The term Italian term opera buffa (comic opera) is one used to describe a comedy or humorous opera. Comic characters have appeared in opera since the early 18th century, and they were often short operatic scenes of usually one-act, performed in between acts of the main opera. The first Italian composers who used this genre were Alessandro Scarlatti in 1718 and Nicola Logroscino in 1747. However, there were later well-known composers such as Verdi who used elements of opera buffa such as when he composed Falstaff in 1893.
Notably, the term opera buffa is a contrast from opera seria, otherwise known as a ‘serious’ opera. An opera seria could include the occasional comic scenes, but with ancient heroes and gods involved, and consist of three main acts dealing with more serious mythical subjects. To differ from this, opera buffa usually contained two main acts with predominant use of comic themes and plots were in much more contemporary settings.
During the Romantic period, the popularity of opera buffa declined, despite a number of humorous operas being composed around this time. One of which is the infamous The Barber of Seville by Rossini, which is purely comedic, based on its sharp wit, delightful tricks and mischief. It is known as one of opera’s greatest musical comedy works, described as the ‘opera buffa of all buffas’.
Inspiring the theme of opera buffa Rossini’s masterpiece was intended to provide entertainment to common people, as opera was often interpreted as dark or associated with death in the storylines which would only appeal to the elite. In opera buffa the language is often simple, to be easily understood by mass audiences and is usually broad-themed with light-hearted comedy. Another exception during the Romantic period of a comic opera composed during this time is Donizetti’s Don Pasquale. Performed by Welsh National Opera in several of our Seasons, most recently in Daisy Evan’s hilarious Cardiff kebab-van set production, this opera is bright and lively with percussion and brass prominent in the orchestra, contributing to an up-beat effect on the performance.

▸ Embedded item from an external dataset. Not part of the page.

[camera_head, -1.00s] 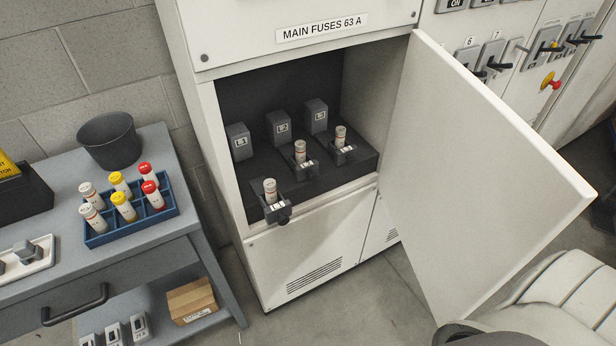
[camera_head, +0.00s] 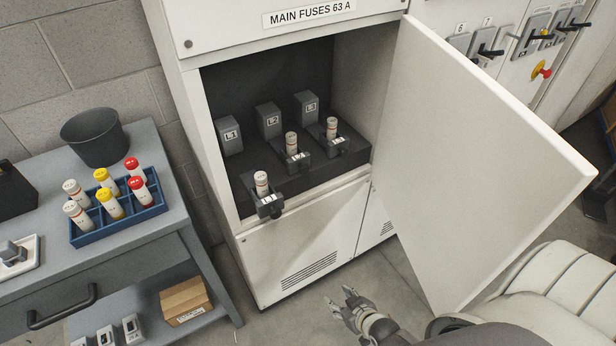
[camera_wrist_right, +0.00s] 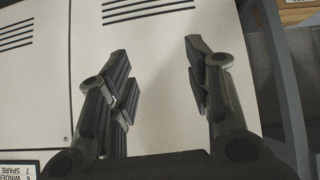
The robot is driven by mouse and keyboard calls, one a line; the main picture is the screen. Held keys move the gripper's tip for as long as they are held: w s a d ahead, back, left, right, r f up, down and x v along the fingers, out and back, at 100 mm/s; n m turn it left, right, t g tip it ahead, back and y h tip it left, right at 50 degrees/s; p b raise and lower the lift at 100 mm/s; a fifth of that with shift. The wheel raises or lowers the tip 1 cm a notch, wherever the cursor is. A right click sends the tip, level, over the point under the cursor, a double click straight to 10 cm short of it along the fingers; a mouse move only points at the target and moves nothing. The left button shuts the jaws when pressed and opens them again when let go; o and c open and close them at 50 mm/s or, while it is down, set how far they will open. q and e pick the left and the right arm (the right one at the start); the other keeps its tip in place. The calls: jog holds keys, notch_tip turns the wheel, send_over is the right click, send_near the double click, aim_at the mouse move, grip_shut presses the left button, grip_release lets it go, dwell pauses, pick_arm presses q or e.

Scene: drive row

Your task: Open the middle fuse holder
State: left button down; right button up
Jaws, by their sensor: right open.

We can also relate the term to another of WNO’s past productions, La Cenerentola by Rossini. The Italian composer wrote this opera following the success of The Barber of Seville a year beforehand and based it on the popular fairy tale Cinderella. His rationalist take on the classic Cinderella story includes music that is full of subtle humour, gentle comedy and spikey melodies to convey the opera buffa mood. We can also see this being displayed by the frequent use of coloraturas (elaborate ornamentation of the singing) in the melodies, while staccato (each note made sharply distinct) in the music implies playfulness and humour in the opera
WNO have also performed Mozart’s The Marriage of Figaro, another familiar comic opera described by BBC News magazine in 2017 as ‘one of the supreme masterpieces of operatic comedy, whose rich sense of humanity shines out of Mozart’s miraculous score’. Mozart himself uses memorable musical touches to convey this humour, with the introductory overture of the opera setting a mischievous tone with its presto tempo marking the piece busy and rapid, while the bustling orchestral writing suggesting an exciting sense of whispering, which is very intriguing for the audience. The Marriage of Figaro is full of wit, comedy, intrigue, misunderstanding and forgiveness, and Mozart delivers what is considered to be one of the greatest operas of all time.